#### Recorded robot episodes:
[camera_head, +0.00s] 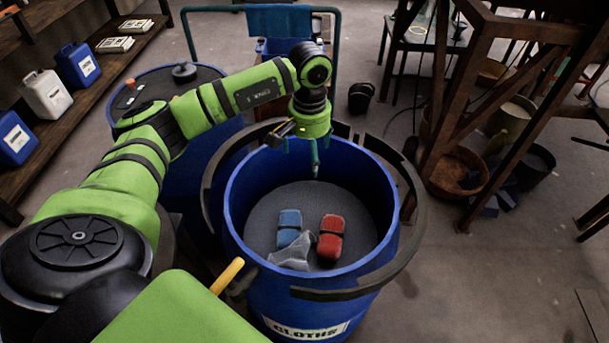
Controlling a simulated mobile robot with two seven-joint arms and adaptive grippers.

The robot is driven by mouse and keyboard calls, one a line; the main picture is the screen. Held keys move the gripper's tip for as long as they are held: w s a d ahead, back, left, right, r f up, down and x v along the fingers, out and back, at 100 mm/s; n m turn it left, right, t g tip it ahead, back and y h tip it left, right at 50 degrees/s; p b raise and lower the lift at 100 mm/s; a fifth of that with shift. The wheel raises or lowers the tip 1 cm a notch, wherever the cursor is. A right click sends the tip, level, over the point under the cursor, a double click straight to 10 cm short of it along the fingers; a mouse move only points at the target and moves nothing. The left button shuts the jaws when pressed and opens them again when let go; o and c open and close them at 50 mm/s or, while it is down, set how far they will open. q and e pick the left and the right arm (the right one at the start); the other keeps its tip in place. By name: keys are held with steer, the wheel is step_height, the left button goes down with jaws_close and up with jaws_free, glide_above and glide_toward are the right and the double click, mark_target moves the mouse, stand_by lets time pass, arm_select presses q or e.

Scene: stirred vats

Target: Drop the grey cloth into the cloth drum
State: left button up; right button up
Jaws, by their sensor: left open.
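The cloth drum (382,250) is a blue open barrel with a label reading "CLOTHS" on its front. The grey cloth (291,254) lies crumpled inside it on the dark grey surface, against a blue folded item (289,227) and beside a red folded item (331,238). My left gripper (315,168) points down over the back part of the drum opening, above these items and apart from the cloth. It is open and nothing shows in it. My right gripper is not in view.
A dark curved rail (413,200) runs around the drum. A second blue drum (205,150) with a dark top stands behind my left arm. Shelves with blue and white jugs (46,95) line the left. A rusty metal frame (440,110) stands at right; floor between is partly clear.

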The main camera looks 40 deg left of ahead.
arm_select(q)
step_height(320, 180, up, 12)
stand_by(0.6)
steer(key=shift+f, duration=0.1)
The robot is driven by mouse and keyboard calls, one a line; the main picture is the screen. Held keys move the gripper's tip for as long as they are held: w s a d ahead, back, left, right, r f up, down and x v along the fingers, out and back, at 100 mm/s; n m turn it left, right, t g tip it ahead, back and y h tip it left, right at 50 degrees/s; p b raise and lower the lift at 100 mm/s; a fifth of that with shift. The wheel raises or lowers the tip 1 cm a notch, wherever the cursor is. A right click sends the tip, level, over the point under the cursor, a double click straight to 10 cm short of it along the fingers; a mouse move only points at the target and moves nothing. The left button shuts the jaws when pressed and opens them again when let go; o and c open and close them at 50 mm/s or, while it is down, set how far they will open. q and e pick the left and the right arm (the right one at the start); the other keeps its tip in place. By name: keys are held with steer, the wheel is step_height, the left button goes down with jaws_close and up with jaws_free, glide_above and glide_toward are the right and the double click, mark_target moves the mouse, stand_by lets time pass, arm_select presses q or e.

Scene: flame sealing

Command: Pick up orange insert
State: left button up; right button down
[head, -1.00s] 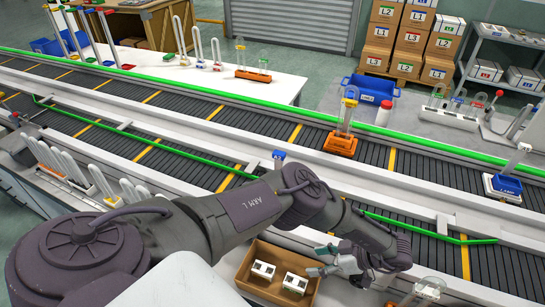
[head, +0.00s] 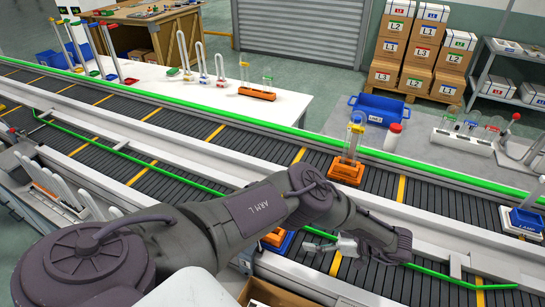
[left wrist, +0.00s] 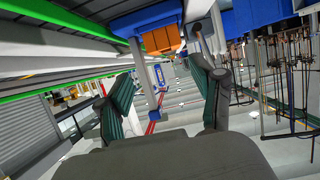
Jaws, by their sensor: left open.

#### What you have to do:
State the count of lines that contain the string "Scene". Nothing else is needed.

#### In response:
2